さらに奇跡としか言うほかない形で太平さんの姪御さんが判明し、しかもその姪御さんは、西原司祭が属する立教大学文学部キリスト教学科の卒業生でした。姪御さんのお母さん(太平さんのお姉さん)は2009年12月に他界されていましたが、亡くなる直前まで愛する弟さんのことを口にされていたそうです。姪御さんは、お母さんが大切にされていた戦地から送られてきた太平さんの手紙や写真のほか、召集のために未提出であった太平さんの論文も大切に保存されていました。
こうして、太平さんの旗は無事ご遺族のもとに届きましたが、姪御さんは、太平さんのような学生さんがおられたことがみなさんの記憶にとどめられるようにと、太平さんの遺品を立教大学に寄贈されました。

2010年10月、ご遺族とカー牧師をお招きして立教大学で「祈念礼拝・平和を祈る夕べが」行われました。
カー牧師は言われました。
「無名の人々との戦争を抽象的に語ることは易しいことです。自分の〈敵〉が、家族に愛された若い青年であって、自らの希望と夢にあふれた青年であったことを知ったとき、戦争というものを語るのは、そう簡単なことではなくなるのです。アール・ツヴィッキーは、その生涯のほとんどを、戦争の最中の、あの日の記憶と共に生きてきました。その記憶とは、彼の意識の底でずっと秘められ続けてきたものだったのです。アールは、生涯負い続けてきた痛みの記憶を、ようやく閉じることができたのです」

西原司祭がゼミの学生さんたちにこの話を紹介されると、みなさん目を真っ赤にして聞いていたそうで、西原司祭も一人ひとりの学生の顔を見ながら、絶句してしまわれたそうです。
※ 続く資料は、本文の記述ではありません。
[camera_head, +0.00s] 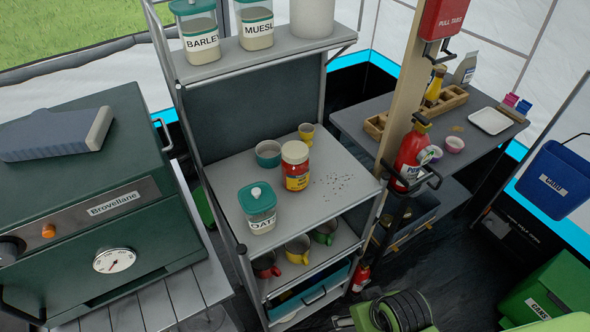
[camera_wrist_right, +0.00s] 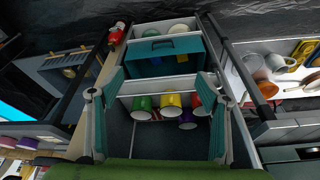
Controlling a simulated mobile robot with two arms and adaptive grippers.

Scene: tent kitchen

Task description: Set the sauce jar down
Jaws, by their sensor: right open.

そして、大切な学生たちを二度と戦地に送り出すようなことのないようにと、固く心に誓われたのでした。

太平さんの旗です。


スティーヴン・A・カー牧師とご遺族です。


立教大学に展示されている太平さんの遺品です。


西原先生、このような貴重なお話を聴かせていただき、心から感謝いたします。
8月の平和宣教月間を前に、とても意義のある講演会でした。